**Prompt**
Note each line where "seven" appears, and copy it.

Entries from a robot dataset
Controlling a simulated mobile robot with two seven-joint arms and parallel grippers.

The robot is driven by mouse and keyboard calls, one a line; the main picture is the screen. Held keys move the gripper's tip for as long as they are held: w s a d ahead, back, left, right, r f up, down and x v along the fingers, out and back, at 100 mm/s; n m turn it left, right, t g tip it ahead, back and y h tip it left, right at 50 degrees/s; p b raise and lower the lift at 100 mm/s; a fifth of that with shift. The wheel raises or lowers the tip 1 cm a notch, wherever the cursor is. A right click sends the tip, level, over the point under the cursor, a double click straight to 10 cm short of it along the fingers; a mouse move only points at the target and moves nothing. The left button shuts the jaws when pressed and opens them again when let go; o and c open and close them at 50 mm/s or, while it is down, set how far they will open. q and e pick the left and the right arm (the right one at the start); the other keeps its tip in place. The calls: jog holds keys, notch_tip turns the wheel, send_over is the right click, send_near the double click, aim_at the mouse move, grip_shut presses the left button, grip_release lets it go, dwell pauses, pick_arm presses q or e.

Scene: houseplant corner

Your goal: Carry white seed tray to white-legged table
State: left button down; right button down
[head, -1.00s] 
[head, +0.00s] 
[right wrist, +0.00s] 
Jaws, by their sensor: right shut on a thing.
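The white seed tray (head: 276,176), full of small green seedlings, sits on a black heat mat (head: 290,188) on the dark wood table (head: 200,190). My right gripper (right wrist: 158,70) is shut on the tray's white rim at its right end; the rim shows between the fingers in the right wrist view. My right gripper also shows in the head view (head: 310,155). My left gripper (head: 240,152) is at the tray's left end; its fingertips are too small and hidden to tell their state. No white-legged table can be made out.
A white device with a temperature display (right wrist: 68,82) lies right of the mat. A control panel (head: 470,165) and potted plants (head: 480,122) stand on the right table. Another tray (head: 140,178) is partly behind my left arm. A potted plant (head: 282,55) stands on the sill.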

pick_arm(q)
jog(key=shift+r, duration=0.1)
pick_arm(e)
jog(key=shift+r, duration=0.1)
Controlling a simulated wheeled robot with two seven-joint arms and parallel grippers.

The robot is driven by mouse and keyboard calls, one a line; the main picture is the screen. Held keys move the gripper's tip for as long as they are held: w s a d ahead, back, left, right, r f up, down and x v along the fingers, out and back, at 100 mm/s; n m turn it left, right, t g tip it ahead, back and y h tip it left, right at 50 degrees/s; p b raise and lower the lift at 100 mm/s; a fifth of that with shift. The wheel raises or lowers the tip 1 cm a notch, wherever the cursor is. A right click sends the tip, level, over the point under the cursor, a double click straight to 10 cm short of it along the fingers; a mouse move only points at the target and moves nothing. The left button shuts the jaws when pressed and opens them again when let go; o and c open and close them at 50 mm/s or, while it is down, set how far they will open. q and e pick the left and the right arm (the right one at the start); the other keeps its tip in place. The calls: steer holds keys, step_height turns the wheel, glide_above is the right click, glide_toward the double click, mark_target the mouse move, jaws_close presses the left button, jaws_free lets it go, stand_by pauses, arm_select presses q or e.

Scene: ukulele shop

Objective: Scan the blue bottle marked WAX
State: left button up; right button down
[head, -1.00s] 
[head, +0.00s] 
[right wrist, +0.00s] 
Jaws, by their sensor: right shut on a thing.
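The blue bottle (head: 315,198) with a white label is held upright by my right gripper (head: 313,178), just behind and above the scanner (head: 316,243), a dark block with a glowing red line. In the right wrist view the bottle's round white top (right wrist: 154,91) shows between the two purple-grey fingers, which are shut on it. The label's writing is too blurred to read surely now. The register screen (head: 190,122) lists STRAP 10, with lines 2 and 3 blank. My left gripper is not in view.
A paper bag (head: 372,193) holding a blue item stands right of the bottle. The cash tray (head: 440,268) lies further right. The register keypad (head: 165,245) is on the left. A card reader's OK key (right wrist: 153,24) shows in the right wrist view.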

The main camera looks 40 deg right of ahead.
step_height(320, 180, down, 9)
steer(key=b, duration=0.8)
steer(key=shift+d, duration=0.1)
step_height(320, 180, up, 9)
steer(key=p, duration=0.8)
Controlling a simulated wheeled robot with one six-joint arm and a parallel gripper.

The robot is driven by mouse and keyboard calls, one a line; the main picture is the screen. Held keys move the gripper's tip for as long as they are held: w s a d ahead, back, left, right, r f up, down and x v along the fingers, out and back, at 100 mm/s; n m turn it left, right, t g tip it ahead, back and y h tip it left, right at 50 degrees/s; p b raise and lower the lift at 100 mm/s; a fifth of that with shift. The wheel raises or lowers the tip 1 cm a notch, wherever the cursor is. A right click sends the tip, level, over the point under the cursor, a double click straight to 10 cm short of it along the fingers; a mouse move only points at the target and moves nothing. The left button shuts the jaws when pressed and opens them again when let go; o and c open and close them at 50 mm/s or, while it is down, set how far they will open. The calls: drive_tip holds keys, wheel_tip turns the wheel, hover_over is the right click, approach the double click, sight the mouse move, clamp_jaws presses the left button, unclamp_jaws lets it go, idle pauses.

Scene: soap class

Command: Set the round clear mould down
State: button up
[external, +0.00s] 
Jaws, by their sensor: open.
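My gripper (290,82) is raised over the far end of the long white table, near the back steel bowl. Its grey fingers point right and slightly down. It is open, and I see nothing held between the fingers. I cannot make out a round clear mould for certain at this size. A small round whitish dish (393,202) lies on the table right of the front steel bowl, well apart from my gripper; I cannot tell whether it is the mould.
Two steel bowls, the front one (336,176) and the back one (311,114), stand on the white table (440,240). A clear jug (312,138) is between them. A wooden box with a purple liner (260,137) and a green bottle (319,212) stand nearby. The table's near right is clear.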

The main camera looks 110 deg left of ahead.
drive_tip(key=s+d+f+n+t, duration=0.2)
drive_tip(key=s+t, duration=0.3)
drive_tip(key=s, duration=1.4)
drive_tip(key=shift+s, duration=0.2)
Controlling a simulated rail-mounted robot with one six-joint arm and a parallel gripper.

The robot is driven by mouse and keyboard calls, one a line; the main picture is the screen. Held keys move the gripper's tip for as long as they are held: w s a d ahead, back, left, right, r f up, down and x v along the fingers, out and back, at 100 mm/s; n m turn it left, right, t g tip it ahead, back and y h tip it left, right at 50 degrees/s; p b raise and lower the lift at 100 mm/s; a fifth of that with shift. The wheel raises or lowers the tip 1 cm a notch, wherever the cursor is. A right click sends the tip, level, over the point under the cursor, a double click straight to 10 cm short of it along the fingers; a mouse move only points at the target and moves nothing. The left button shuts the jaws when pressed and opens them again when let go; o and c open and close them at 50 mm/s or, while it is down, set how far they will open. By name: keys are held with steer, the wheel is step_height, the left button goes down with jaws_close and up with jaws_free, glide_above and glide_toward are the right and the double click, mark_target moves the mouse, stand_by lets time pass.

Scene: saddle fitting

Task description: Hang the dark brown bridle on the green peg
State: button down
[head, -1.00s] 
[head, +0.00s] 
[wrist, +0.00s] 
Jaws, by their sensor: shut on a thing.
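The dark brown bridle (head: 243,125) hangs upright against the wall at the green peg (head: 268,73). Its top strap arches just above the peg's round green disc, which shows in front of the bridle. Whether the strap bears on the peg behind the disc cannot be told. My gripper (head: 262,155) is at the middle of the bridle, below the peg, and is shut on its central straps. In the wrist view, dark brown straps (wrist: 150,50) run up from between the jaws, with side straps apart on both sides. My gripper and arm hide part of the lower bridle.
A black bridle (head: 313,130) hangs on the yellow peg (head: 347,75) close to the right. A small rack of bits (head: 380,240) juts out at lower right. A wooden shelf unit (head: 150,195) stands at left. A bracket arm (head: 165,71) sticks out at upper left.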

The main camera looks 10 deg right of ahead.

**Exercise answer**
Controlling a simulated mobile robot with two seven-joint arms and parallel grippers.
Controlling a simulated wheeled robot with two seven-joint arms and parallel grippers.

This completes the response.